2. TERROR OF THE VERVOIDS
This is the best Sixth Doctor story.
By that I mean, this is Colin Baker’s Sixth Doctor at his very best. Easily. He’s
charming, bright, alert and finally, in his last filmed story, finds his voice.
I’ve been quite hard on Pip and Jane Baker elsewhere in this article but say
what you will about them, they give their leading man his very best material in
Terror of the Vervoids. This is a Doctor who isn’t busy with put-downs,
embarrassing his companions or letting the world know how much he knows.
No, here he charms the stewardess with magic tricks, cleverly sounds the fire
alarm, sending the guard off in the wrong direction as he fancies a bit of
trespass, and comes up with intelligent solutions to problems such as using the
marsh gas against the lunatic Bruchner. After the false start that was The Mark
of the Rani, Pip and Jane prove to be the perfect writers for Colin Baker and
in Mel, they provide the perfect companion. I’d have loved to have seen a
season with them together. It’s worth noting that the recent Blu Ray presentation
of the story, divorced from the Trial and with a new title sequence,
gives us an indication of what that might have been like. It also highlights the
albatross that was the Trial format itself. This version is so much more fun.
1. REVELATION OF THE DALEKS
Eric Saward’s masterpiece, Revelation
is an all-time favourite. I prefer it to Androzani, to Talons, to
Blink, to all those big hitters. This feels like the sort of thing he
was always trying and failing to produce, the sort of thing he wanted to eek
out of his writers but could not quite manage. This is Saward Unbound. His
characters are free, wild and imaginative, the world of Necros constructed with
care and rich, sprawling understanding. Scene after scene impresses with its revelling dialogue, fiendish wit and barbed drama. Each of the inhabitants of Necros
are self-dramatising. Look at Vogel, for instance: “And I would give them
willingly,” he says of his bones. It’s almost as if he’s begging those Daleks
to kill him. William Gaunt’s tremendous Orcini talks about nothing but his
honour and his strategy. Jobel is so in love with himself he is blind to how
detestably he comes across. Alexei Sayle’s DJ does nothing but talk to
himself and then, in the end, proves to be quite a shy, endearing Liverpudlian.
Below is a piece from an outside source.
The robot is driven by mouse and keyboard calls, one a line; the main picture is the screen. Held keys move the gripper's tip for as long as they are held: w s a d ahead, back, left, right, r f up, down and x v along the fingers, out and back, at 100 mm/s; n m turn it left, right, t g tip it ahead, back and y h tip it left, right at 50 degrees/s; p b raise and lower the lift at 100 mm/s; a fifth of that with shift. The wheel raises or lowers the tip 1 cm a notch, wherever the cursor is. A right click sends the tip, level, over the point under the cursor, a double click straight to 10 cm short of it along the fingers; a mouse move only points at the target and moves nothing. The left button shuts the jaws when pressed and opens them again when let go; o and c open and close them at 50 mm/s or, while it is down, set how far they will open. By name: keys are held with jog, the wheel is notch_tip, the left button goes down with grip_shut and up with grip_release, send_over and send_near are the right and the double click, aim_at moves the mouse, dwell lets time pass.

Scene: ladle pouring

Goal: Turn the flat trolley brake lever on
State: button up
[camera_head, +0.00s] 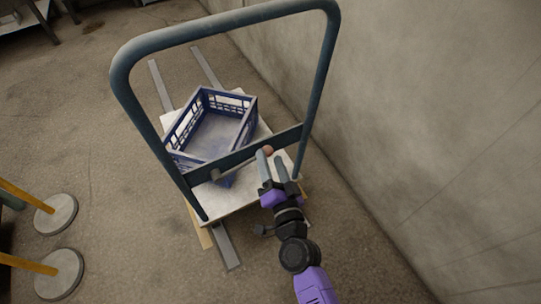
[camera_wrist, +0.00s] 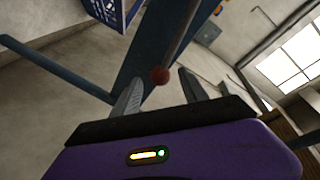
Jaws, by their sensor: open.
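The flat trolley has a tall blue-grey handle frame (camera_head: 134,120) with a crossbar (camera_head: 235,158) and a pale platform (camera_head: 228,204). The brake lever shows as a reddish-brown ball knob (camera_head: 268,150) at the crossbar. In the wrist view the knob (camera_wrist: 160,76) sits at the end of a thin grey rod (camera_wrist: 181,32). My gripper (camera_head: 270,158) is open beside the crossbar. In the wrist view its fingertips (camera_wrist: 161,82) are on either side of the knob, with a gap visible. I cannot tell whether the knob is level with the fingertips or just beyond them.
A blue crate (camera_head: 248,104) stands tilted in view on the platform behind the crossbar. A bare concrete wall (camera_head: 420,120) rises close on the right. Two round post bases (camera_head: 59,273) with yellow poles stand at the left. The floor between them and the trolley is clear.

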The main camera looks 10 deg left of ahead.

Terry Molloy’s Davros is a deliciously evil creation, far removed from the ranting
megalomaniac of Resurrection. Here, he’s a sadist, delighting in causing
Tasembeker pain before he orders her unnecessary death. This is the story that
cemented Davros’s reputation as one of Doctor Who’s greatest villains and textbook
nutjobs. With such vital character work in abundance, it’s a shame that Revelation
doesn’t end completely conclusively, with Davros escaping for another day after
being kidnapped by Daleks from another story entirely. Were it to feel more divorced
from Doctor Who’s wider context, Revelation might well stand up as a
piece of art in its own right. As it happens, Graeme Harper does such a fine
job of making this full-bloodied, violent thriller, poetically arty enough.
This is classic Doctor Who pushing the boat out, flexing its wings, at the very
limits of what is achievable. It’s ambitious and confident and ultimately one
of the very, very best. Well done, Eric Saward!